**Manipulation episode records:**
%%

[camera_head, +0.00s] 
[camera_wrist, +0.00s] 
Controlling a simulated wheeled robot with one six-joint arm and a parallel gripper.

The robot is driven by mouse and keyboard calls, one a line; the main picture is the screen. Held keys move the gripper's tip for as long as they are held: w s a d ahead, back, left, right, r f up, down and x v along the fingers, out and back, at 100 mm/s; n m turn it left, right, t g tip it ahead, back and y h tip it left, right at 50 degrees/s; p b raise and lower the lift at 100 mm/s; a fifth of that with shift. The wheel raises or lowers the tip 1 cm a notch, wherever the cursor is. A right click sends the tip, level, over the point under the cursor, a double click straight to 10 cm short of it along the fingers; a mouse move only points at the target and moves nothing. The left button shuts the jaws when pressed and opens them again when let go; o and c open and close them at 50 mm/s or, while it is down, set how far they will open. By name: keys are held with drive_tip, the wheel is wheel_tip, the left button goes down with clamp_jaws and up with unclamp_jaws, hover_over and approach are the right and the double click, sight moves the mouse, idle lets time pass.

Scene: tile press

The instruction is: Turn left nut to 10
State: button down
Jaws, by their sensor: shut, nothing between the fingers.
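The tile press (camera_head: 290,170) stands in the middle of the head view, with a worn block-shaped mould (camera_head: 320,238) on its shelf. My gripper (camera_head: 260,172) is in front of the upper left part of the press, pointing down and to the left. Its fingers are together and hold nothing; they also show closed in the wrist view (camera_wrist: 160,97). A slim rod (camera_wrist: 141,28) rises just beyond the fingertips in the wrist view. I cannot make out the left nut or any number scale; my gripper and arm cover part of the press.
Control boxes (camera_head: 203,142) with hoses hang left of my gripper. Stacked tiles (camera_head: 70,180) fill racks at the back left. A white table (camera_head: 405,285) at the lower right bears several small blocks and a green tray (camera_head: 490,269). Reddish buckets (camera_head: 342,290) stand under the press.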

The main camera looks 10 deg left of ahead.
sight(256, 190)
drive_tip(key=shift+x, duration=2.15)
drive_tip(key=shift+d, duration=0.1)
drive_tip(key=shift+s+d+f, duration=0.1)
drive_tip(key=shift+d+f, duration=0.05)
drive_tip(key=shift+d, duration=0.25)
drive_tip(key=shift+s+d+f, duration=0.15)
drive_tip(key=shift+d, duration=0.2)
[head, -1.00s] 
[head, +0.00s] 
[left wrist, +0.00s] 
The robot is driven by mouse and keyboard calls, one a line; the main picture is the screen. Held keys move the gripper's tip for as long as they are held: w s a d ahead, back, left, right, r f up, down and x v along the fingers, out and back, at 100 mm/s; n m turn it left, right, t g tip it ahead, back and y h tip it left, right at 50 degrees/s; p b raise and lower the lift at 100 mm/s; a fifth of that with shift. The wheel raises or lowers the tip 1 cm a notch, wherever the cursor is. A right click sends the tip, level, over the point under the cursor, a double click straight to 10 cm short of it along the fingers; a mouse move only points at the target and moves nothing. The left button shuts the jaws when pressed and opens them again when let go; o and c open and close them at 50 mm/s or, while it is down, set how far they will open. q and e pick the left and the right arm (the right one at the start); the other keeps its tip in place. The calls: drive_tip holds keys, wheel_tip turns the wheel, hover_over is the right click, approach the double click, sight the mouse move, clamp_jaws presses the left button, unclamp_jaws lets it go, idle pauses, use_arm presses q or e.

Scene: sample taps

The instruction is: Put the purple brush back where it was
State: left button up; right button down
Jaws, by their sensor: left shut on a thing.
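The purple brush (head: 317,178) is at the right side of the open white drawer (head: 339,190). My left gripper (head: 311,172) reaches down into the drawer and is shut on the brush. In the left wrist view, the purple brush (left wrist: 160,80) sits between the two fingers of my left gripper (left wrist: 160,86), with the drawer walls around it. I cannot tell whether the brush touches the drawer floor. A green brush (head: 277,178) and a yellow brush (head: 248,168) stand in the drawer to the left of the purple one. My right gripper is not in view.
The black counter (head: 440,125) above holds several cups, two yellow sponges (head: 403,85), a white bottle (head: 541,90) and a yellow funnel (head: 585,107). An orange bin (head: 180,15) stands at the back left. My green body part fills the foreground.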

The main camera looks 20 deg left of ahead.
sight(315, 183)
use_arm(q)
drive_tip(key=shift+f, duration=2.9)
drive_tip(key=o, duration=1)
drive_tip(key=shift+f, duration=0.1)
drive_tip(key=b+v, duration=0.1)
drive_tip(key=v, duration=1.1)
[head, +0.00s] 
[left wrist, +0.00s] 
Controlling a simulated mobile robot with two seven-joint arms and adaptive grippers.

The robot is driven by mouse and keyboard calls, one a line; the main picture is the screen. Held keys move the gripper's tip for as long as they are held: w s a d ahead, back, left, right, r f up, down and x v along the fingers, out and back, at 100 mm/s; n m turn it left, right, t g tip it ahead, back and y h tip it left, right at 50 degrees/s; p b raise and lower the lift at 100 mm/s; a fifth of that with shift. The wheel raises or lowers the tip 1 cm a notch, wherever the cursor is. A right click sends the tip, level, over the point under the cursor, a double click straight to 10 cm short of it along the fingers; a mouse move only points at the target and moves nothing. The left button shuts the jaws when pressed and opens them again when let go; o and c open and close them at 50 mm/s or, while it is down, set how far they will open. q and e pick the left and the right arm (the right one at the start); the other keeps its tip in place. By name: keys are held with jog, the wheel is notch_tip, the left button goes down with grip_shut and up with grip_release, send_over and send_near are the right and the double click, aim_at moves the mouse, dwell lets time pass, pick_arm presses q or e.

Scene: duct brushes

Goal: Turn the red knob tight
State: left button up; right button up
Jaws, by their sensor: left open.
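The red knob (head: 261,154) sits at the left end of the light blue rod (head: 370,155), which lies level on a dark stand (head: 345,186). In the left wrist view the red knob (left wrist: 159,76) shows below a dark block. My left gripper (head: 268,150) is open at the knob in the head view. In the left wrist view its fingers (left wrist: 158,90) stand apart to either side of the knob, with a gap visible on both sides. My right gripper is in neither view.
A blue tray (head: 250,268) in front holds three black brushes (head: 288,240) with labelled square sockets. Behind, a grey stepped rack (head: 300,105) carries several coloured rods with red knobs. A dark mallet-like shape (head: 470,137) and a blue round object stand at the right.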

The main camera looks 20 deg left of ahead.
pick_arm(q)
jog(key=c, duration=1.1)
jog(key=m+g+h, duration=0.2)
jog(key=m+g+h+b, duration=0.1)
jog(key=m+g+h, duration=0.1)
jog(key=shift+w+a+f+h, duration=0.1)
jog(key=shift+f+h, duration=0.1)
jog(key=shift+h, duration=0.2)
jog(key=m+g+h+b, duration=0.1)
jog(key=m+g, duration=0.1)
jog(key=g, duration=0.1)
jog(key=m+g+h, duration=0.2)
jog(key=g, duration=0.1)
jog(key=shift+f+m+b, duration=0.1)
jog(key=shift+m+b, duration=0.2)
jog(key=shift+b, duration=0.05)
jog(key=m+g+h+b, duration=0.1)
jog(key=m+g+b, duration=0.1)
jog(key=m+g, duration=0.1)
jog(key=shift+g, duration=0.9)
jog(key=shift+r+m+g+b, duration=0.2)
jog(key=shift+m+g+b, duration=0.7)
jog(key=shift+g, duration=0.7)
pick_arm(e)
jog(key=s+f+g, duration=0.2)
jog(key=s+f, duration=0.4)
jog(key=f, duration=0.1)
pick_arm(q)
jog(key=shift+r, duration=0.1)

%%

**What is expected:** Write out every line of the records exactly.

**Final answer:**
[camera_head, +0.00s] 
[camera_wrist, +0.00s] 
Controlling a simulated wheeled robot with one six-joint arm and a parallel gripper.

The robot is driven by mouse and keyboard calls, one a line; the main picture is the screen. Held keys move the gripper's tip for as long as they are held: w s a d ahead, back, left, right, r f up, down and x v along the fingers, out and back, at 100 mm/s; n m turn it left, right, t g tip it ahead, back and y h tip it left, right at 50 degrees/s; p b raise and lower the lift at 100 mm/s; a fifth of that with shift. The wheel raises or lowers the tip 1 cm a notch, wherever the cursor is. A right click sends the tip, level, over the point under the cursor, a double click straight to 10 cm short of it along the fingers; a mouse move only points at the target and moves nothing. The left button shuts the jaws when pressed and opens them again when let go; o and c open and close them at 50 mm/s or, while it is down, set how far they will open. By name: keys are held with drive_tip, the wheel is wheel_tip, the left button goes down with clamp_jaws and up with unclamp_jaws, hover_over and approach are the right and the double click, sight moves the mouse, idle lets time pass.

Scene: tile press

The instruction is: Turn left nut to 10
State: button down
Jaws, by their sensor: shut, nothing between the fingers.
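The tile press (camera_head: 290,170) stands in the middle of the head view, with a worn block-shaped mould (camera_head: 320,238) on its shelf. My gripper (camera_head: 260,172) is in front of the upper left part of the press, pointing down and to the left. Its fingers are together and hold nothing; they also show closed in the wrist view (camera_wrist: 160,97). A slim rod (camera_wrist: 141,28) rises just beyond the fingertips in the wrist view. I cannot make out the left nut or any number scale; my gripper and arm cover part of the press.
Control boxes (camera_head: 203,142) with hoses hang left of my gripper. Stacked tiles (camera_head: 70,180) fill racks at the back left. A white table (camera_head: 405,285) at the lower right bears several small blocks and a green tray (camera_head: 490,269). Reddish buckets (camera_head: 342,290) stand under the press.

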The main camera looks 10 deg left of ahead.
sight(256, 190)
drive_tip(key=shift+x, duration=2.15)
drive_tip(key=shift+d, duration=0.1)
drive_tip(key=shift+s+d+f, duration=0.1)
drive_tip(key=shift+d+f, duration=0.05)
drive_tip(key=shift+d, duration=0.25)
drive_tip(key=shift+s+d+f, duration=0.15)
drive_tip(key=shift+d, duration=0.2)
[head, -1.00s] 
[head, +0.00s] 
[left wrist, +0.00s] 
The robot is driven by mouse and keyboard calls, one a line; the main picture is the screen. Held keys move the gripper's tip for as long as they are held: w s a d ahead, back, left, right, r f up, down and x v along the fingers, out and back, at 100 mm/s; n m turn it left, right, t g tip it ahead, back and y h tip it left, right at 50 degrees/s; p b raise and lower the lift at 100 mm/s; a fifth of that with shift. The wheel raises or lowers the tip 1 cm a notch, wherever the cursor is. A right click sends the tip, level, over the point under the cursor, a double click straight to 10 cm short of it along the fingers; a mouse move only points at the target and moves nothing. The left button shuts the jaws when pressed and opens them again when let go; o and c open and close them at 50 mm/s or, while it is down, set how far they will open. q and e pick the left and the right arm (the right one at the start); the other keeps its tip in place. The calls: drive_tip holds keys, wheel_tip turns the wheel, hover_over is the right click, approach the double click, sight the mouse move, clamp_jaws presses the left button, unclamp_jaws lets it go, idle pauses, use_arm presses q or e.

Scene: sample taps

The instruction is: Put the purple brush back where it was
State: left button up; right button down
Jaws, by their sensor: left shut on a thing.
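The purple brush (head: 317,178) is at the right side of the open white drawer (head: 339,190). My left gripper (head: 311,172) reaches down into the drawer and is shut on the brush. In the left wrist view, the purple brush (left wrist: 160,80) sits between the two fingers of my left gripper (left wrist: 160,86), with the drawer walls around it. I cannot tell whether the brush touches the drawer floor. A green brush (head: 277,178) and a yellow brush (head: 248,168) stand in the drawer to the left of the purple one. My right gripper is not in view.
The black counter (head: 440,125) above holds several cups, two yellow sponges (head: 403,85), a white bottle (head: 541,90) and a yellow funnel (head: 585,107). An orange bin (head: 180,15) stands at the back left. My green body part fills the foreground.

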The main camera looks 20 deg left of ahead.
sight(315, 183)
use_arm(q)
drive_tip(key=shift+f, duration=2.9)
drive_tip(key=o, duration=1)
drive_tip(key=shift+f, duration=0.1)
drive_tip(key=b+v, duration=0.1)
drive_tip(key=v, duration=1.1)
[head, +0.00s] 
[left wrist, +0.00s] 
Controlling a simulated mobile robot with two seven-joint arms and adaptive grippers.

The robot is driven by mouse and keyboard calls, one a line; the main picture is the screen. Held keys move the gripper's tip for as long as they are held: w s a d ahead, back, left, right, r f up, down and x v along the fingers, out and back, at 100 mm/s; n m turn it left, right, t g tip it ahead, back and y h tip it left, right at 50 degrees/s; p b raise and lower the lift at 100 mm/s; a fifth of that with shift. The wheel raises or lowers the tip 1 cm a notch, wherever the cursor is. A right click sends the tip, level, over the point under the cursor, a double click straight to 10 cm short of it along the fingers; a mouse move only points at the target and moves nothing. The left button shuts the jaws when pressed and opens them again when let go; o and c open and close them at 50 mm/s or, while it is down, set how far they will open. q and e pick the left and the right arm (the right one at the start); the other keeps its tip in place. By name: keys are held with jog, the wheel is notch_tip, the left button goes down with grip_shut and up with grip_release, send_over and send_near are the right and the double click, aim_at moves the mouse, dwell lets time pass, pick_arm presses q or e.

Scene: duct brushes

Goal: Turn the red knob tight
State: left button up; right button up
Jaws, by their sensor: left open.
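The red knob (head: 261,154) sits at the left end of the light blue rod (head: 370,155), which lies level on a dark stand (head: 345,186). In the left wrist view the red knob (left wrist: 159,76) shows below a dark block. My left gripper (head: 268,150) is open at the knob in the head view. In the left wrist view its fingers (left wrist: 158,90) stand apart to either side of the knob, with a gap visible on both sides. My right gripper is in neither view.
A blue tray (head: 250,268) in front holds three black brushes (head: 288,240) with labelled square sockets. Behind, a grey stepped rack (head: 300,105) carries several coloured rods with red knobs. A dark mallet-like shape (head: 470,137) and a blue round object stand at the right.

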The main camera looks 20 deg left of ahead.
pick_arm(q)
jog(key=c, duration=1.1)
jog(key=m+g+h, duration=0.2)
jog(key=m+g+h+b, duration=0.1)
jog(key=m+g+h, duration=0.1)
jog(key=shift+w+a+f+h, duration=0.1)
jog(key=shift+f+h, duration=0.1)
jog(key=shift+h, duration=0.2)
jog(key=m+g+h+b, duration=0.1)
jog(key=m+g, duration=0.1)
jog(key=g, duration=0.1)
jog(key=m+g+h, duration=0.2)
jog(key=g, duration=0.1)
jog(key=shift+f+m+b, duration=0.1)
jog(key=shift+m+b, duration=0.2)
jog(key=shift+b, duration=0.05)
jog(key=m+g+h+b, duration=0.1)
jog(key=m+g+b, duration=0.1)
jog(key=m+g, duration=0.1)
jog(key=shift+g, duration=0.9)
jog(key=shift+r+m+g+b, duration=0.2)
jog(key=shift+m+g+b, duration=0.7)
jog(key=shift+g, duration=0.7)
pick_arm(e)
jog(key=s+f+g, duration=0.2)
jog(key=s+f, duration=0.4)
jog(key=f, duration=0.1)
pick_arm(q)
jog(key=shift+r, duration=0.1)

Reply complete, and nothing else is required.